A third objection concerns debts. Christianity did not invent its moral capital from nothing. The dignity of the person made in God’s image, the God who hears the cry of the slave, the prophets who set the widow, the orphan, and the stranger against the king: this is the Hebrew Bible, centuries before Paul. Amos thundered against those who trample the poor; Micah asked what the Lord requires and answered justice and mercy. Greek Stoicism had already taught a natural law binding Greek and barbarian, slave and free. Roman jurisprudence, Enlightenment argument, and commercial society each added load-bearing walls to the structure Holland calls Christian. He acknowledges the sources and then lets the drama of the cross absorb them, so that Judaism figures mostly as prelude and Athens as foil. A reader could finish the book without registering that the moral revolution Holland assigns to Golgotha was in large part a Jewish inheritance carried to the gentiles by a Jew who never stopped thinking of himself as one.
The last objection is philosophical rather than historical. Origins do not settle validity. Even if human rights descend from Christian theology by an unbroken chain, it might still be the case that rational agency, reciprocity, or the conditions of social cooperation can now bear their weight. Genealogy embarrasses the secular humanist who thought his values self-evident; it does not refute him. Holland demonstrates that the water we swim in flowed from a Christian spring. Whether the water requires the spring to keep flowing is a question the book raises and cannot answer, because no history can.
What remains after the objections is considerable. Dominion forces a recognition that few readers escape: secular progressive morality is a local product with a birthplace and a birth certificate, not the default setting of the species. The instinct that the victim deserves the center of the story, that the strong owe justification, that every life weighs the same in the scale: these are inheritances, and most of the ancient world would have found them absurd. The book performs its argument in its reception. Atheists and evangelicals fought over it using identical moral vocabulary, each certain the other had betrayed the weak, each deploying the rhetoric of the crucified against the crucifiers. Nietzsche might have laughed.

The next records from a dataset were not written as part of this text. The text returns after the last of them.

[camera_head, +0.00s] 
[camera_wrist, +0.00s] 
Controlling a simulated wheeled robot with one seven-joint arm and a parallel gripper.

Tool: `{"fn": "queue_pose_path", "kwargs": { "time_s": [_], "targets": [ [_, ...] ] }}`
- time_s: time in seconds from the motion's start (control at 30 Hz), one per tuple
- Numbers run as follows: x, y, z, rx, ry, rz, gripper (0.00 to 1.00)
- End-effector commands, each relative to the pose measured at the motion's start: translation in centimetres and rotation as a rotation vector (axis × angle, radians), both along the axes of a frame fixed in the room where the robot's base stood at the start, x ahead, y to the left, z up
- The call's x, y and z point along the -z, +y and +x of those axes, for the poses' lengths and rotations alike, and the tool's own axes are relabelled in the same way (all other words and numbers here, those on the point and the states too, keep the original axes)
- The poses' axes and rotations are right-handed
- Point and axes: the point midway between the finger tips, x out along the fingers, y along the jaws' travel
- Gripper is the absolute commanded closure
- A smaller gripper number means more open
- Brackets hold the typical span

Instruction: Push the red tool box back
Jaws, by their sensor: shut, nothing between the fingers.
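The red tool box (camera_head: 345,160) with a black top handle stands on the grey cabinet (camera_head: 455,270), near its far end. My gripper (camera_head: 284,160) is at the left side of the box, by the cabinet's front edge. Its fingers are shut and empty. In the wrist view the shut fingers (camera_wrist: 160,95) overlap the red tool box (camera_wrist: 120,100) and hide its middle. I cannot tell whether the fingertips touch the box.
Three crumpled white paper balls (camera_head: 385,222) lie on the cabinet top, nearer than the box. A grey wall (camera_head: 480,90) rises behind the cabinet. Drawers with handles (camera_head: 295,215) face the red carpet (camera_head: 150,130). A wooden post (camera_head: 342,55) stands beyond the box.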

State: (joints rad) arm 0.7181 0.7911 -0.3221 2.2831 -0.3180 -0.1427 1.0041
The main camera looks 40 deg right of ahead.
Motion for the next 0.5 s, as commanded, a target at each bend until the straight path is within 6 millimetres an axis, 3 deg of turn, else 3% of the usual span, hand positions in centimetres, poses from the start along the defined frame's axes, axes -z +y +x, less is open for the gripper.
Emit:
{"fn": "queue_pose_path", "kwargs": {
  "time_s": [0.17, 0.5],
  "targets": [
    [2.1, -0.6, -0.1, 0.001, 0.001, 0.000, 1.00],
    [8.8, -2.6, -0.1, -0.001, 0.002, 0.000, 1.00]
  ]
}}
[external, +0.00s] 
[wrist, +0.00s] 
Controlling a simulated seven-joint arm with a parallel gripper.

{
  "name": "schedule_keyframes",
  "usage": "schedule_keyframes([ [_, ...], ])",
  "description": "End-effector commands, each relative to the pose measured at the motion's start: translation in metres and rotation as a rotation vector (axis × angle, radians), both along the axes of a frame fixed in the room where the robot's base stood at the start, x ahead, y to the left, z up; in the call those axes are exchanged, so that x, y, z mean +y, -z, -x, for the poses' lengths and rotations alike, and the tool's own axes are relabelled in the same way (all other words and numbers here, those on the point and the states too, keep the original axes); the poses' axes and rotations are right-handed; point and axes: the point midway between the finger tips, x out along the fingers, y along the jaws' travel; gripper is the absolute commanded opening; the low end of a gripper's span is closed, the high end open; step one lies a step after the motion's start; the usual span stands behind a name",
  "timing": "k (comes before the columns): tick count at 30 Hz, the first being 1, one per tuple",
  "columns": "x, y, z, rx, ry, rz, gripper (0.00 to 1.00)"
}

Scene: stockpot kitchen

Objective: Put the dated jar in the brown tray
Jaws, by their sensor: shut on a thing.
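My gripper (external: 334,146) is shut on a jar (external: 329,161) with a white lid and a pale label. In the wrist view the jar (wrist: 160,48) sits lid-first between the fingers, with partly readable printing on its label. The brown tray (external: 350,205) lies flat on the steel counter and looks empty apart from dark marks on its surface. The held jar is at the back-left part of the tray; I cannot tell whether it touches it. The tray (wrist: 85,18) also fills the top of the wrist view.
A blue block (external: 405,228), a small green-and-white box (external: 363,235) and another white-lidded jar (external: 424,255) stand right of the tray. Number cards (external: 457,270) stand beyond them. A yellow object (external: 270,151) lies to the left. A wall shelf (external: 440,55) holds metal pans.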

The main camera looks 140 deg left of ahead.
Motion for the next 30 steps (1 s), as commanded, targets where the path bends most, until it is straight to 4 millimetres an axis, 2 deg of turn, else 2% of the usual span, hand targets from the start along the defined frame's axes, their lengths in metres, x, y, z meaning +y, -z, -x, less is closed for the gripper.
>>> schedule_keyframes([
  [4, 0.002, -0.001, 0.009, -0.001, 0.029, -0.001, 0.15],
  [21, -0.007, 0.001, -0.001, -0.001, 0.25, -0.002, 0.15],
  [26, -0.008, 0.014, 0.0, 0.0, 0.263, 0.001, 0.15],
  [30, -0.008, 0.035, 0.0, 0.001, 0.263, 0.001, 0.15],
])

Holland began in Sinjar, and the book earns its opening. He stood where men had been crucified in the twenty-first century by soldiers who saw in the act what Rome saw: proof of dominion. The distance between that reading of the cross and his own, he realized, was the distance Christianity had moved the world. Measuring that distance with exactness may be beyond any historian. Showing that it exists, and that those who deny it are standing on it, is what Dominion does. That is enough to make it necessary reading, for believers who want to know what their faith wrought, and for unbelievers who want to know where they got their conscience.